BANDUNG, KabarKampus – Pasca penetapan vonis dua tahun penjara kepada Basuki Tajahaja Purnama, kasus penodaan agama banyak menjadi perhatian semua pihak terutama praktisi hukum. Karena pasal 156 A tentang penodaan agama dianggap pasal karet yang bisa menjerat siapa saja.
Arif Yogiawan, Ketua Bidang Jaringan dan Kampanye Yayasan Lembaga Bantuan Hukum Indonesia (YLBHI) mengatakan, selain kasus Ahok, ada beberapa kasus serupa di Jawa Barat, terkait pasal 156 A tentang penodaan agama. Diantaranya kasus seorang Tabib di Ciamis dan masalah tafsir di Tasikmalaya. Keduanya dikenakan pasal 156 dan 156 A tentang penodaan agama.
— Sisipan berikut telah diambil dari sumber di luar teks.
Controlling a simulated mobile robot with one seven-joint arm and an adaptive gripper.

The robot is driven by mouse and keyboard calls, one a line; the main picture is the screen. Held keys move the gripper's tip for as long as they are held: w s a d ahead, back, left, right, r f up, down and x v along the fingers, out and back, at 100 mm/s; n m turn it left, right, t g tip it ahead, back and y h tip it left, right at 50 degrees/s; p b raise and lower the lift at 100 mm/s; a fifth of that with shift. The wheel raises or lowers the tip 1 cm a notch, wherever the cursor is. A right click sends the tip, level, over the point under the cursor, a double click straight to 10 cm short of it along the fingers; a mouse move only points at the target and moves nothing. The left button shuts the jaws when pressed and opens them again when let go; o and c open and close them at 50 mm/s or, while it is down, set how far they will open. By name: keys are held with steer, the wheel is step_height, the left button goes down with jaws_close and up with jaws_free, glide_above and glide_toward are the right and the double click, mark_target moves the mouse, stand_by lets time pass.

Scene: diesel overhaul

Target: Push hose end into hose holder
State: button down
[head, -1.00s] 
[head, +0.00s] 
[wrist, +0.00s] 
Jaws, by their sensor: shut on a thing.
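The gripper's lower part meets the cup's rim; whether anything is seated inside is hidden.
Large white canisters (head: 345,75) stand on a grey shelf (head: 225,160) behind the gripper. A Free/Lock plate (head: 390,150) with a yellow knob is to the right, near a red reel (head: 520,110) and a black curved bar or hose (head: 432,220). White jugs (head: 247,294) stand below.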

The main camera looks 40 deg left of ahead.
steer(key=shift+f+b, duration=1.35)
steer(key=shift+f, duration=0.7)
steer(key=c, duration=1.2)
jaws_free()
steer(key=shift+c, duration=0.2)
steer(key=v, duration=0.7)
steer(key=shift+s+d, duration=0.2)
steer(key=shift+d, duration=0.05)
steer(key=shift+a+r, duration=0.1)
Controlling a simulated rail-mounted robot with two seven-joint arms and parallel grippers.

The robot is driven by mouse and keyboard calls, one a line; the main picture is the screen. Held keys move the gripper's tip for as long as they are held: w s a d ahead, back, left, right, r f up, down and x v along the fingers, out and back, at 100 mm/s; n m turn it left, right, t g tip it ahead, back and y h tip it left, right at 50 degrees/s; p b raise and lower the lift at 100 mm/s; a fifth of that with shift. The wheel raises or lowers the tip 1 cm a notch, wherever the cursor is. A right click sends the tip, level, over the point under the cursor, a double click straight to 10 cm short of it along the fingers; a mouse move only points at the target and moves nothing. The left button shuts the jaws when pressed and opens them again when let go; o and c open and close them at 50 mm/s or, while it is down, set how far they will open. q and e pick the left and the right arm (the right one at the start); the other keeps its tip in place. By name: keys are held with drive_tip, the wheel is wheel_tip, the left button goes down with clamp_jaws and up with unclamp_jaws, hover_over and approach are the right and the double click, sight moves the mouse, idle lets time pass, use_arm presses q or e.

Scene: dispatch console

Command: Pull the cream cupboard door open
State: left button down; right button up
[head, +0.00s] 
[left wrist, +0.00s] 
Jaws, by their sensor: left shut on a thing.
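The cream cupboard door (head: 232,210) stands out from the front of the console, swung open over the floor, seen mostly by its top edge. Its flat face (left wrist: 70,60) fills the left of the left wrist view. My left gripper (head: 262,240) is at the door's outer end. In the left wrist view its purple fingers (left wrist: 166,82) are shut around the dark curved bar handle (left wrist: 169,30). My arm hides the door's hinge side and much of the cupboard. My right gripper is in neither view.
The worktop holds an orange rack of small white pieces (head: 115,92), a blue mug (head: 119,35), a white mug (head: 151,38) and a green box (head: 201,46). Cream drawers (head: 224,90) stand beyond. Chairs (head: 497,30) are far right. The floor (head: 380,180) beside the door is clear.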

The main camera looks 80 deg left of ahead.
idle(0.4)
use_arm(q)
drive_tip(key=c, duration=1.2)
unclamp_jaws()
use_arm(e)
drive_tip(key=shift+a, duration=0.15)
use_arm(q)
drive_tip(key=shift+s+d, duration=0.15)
“Ini menunjukkan Pasal 156 ini berpontesi sebagai pasal karet yang bisa menjerat siapapun,” kata Arif Yogiawan di Kantor LBH Bandung, Rabu, (31/05/2017).
Salah satu persolan dalam pasal 156 dan 156 A ini kata, Arif, kedua pasal tersebut tidak gramatikal. Kedua pasal tersebut tidak menjelaskan apa yang dimaksud dengan penodaan agama, kebencian, serta permusuhan.
“Sehingga pasal 156 A memungkinkan menimbulkan korban lebih banyak lagi. Bahkan di Jawa Barat, fenomena terakhir ada orang yang membuka pengobatan alternatif dijerat dengan ketentuan pasal 156 A tentang penodaan agama,” ungkap Arif.
Bagi Arif hal ini berbahaya. Bila tidak dicabut, diperlukan limitasi yang jelas soal pasal 156 A. Apalagi di tengah situasi politik saat ini, semua hal bisa diadukan, termasuk mengadukan orang-orang yang menuliskan “Take A Beer” di akun media sosial.[]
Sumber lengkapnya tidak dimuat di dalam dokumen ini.